How Do Dorking Wanderers Survive A First Relegation? – Opinion

Dorking Wanderers two-year stay in the National League is all but over. Needing to win their remaining three games to have any chance of survival, Wanderers suffered a 4-2 defeat at fellow strugglers Wealdstone on Thursday night.

Despite being able to still match the points tally of the Stones and also York City, they would need to overturn a minimum 15 goal difference. They would also need both sides along with Boreham Wood to lose all their remaining fixtures.

Marc White’s side were perilously close to the drop last season but a fine run of form at the end of the season lifted the Surrey side to a 16th place finish and a move to a hybrid training schedule.

Built upon a legacy of 12 promotions in just 23 years, White as owner and manager have led the club and its supporters on a whirlwind journey to reach the pinnacle of non-league football.

When relegation to the National League South is fully confirmed before the end of April, it’s a brand new experience for all concerned. There is a sense of intrigue from all quarters in which direction the club will go, many watching afar thanks to the Bunch of Amateurs coverage of the club via YouTube.

His post-match interview eluded to a change in recruitment styles, over 250 games missed by players this season is a huge reason for their lack of consistency. That puts more pressure on those who do stay fit, evident by White only being able to name two fit players amongst the substitutes at Wealdstone.

A lack of leadership on the pitch showed up in that same game was also mentioned, instead of controlling the game at 2-0 up, they conceded within four minutes and then didn’t grab momentum back at any point from there on in.

Any manager will agree injuries are an uncontrollable part of the game but with so many stats and individual data available on players, it can brought down to a minimum.

In the usual Friday pre-match interview (viewer discretion advised), White mentioned the work already done off the pitch to structure the club better. It’s no secret the on field success has left the boardroom playing catching up for years, something clubs local to them are striving to learn from and be ready for in their own experience and movement.

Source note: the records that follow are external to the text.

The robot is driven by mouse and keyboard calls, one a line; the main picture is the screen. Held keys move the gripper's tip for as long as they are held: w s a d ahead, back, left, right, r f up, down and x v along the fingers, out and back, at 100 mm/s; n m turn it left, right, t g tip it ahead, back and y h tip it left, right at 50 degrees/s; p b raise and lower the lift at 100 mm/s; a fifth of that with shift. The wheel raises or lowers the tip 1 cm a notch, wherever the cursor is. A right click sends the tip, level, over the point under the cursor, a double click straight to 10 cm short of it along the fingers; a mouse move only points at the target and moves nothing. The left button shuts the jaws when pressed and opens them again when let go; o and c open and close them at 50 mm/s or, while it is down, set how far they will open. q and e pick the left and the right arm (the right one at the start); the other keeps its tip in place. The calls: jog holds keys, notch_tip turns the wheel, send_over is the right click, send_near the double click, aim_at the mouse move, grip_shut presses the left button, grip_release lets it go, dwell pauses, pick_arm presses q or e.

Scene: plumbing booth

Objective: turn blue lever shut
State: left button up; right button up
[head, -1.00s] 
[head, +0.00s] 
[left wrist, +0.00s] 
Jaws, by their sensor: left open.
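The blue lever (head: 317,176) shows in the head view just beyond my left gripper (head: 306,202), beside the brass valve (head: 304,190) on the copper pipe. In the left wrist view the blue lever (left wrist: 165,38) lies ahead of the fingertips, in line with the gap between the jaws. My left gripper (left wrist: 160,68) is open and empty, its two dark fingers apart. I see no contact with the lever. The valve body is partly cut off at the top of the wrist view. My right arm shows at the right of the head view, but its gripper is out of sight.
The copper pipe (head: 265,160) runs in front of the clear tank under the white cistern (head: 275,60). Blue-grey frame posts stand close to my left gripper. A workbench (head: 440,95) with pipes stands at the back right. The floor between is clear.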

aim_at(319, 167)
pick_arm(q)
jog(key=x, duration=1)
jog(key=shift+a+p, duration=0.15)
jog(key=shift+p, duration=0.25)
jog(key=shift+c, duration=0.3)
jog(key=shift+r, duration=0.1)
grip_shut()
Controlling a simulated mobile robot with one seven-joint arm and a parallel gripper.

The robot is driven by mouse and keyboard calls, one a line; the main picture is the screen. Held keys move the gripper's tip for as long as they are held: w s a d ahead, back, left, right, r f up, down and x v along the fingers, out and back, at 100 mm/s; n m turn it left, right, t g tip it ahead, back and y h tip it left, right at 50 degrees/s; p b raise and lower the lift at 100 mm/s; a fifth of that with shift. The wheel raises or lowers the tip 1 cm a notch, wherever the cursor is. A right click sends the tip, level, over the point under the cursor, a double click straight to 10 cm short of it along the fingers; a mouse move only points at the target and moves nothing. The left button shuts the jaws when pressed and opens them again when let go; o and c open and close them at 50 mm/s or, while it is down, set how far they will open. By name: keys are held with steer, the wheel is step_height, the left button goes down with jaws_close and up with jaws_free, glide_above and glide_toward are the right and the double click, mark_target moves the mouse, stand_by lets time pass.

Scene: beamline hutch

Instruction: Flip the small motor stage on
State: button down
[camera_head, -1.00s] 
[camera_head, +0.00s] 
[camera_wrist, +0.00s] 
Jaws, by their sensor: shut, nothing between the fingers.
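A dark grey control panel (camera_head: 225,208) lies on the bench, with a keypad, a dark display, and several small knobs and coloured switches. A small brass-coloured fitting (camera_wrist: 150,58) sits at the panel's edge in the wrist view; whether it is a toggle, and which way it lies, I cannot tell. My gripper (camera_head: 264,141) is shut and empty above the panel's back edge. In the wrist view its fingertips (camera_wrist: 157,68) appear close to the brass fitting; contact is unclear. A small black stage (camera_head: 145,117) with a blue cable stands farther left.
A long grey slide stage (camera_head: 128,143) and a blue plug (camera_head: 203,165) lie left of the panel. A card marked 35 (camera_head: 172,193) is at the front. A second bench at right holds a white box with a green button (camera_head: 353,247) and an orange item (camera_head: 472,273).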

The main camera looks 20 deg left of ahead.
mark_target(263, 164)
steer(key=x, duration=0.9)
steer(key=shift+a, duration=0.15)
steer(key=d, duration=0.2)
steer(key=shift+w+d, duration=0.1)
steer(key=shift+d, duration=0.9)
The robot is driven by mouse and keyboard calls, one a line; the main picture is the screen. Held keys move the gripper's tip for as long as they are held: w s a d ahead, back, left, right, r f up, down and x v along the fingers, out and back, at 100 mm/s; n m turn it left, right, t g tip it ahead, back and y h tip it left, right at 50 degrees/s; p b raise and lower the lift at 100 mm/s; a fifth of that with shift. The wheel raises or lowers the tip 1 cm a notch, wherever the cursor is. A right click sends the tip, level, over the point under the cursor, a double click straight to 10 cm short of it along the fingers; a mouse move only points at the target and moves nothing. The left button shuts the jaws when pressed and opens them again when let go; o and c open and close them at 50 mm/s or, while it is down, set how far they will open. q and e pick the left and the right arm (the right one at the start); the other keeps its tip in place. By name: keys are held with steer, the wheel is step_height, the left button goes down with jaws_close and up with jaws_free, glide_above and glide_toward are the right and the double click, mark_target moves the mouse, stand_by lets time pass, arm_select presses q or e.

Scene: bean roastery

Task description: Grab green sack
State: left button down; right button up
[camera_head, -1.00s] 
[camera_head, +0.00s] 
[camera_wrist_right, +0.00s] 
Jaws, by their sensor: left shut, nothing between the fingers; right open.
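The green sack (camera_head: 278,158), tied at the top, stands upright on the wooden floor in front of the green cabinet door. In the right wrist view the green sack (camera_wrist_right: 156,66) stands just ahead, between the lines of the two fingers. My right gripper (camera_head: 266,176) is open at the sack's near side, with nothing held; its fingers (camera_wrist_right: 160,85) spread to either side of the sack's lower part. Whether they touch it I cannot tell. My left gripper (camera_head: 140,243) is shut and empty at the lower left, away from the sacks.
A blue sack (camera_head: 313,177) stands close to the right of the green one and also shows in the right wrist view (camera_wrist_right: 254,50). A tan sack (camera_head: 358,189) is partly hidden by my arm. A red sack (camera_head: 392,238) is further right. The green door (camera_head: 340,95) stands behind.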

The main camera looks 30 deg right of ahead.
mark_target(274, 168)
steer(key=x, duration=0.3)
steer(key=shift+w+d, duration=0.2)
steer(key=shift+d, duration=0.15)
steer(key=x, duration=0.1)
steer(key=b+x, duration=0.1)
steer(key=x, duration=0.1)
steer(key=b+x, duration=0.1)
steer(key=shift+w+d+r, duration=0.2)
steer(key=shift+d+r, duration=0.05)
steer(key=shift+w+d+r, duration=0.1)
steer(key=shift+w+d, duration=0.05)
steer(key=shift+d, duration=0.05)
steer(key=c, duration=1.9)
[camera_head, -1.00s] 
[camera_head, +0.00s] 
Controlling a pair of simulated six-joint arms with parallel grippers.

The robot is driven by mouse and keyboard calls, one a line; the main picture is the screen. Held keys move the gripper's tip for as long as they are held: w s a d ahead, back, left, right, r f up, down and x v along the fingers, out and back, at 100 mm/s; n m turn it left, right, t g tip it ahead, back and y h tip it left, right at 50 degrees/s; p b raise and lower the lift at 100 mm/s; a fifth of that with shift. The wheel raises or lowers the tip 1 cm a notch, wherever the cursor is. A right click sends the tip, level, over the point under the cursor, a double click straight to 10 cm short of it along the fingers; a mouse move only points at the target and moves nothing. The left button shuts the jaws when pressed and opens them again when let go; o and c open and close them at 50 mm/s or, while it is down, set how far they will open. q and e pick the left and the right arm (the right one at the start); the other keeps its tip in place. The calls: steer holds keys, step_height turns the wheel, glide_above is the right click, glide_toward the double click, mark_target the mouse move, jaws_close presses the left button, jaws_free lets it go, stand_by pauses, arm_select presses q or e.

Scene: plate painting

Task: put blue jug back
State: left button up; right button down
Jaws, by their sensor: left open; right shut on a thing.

They are heading back into a league where there are now more full time teams than their last experience at Step 2. White quickly worked out last season the need to be full time in the National League in order to compete more competitively, aware at the same time it can’t be rushed to a point that would collapse the club.

The league table provides more evidence of those sides who still in semi-professional or hybrid models have struggled to make an impact. Oxford City are already relegated, Wealdstone are still in danger whilst Maidenhead United have survived but with only two games to spare.

Whilst Yeovil Town have returned to the top division at the first time of asking by retaining their full time status, the question will be whether Dorking take the plunge this coming season.

It might give them a better shot at an instant return. Staying part time or hybrid for another season however would give Wanderers a better player pool to pick from, safe in the knowledge they can build and change status should they get promoted immediately.

White will see it as a challenge. There are plenty of people out there that counter the fairy tale story against neither them nor their facilities are good enough to grace the top flight of non-league football, although there are very few characters inside the game anymore.

Like him or loathe him, it should be respected that White has almost played out his own ‘Football Manager’ game in real life. The stuff of computer dreams. What happens when relegation happen?, Well, just rebuild, go again and prove everyone wrong.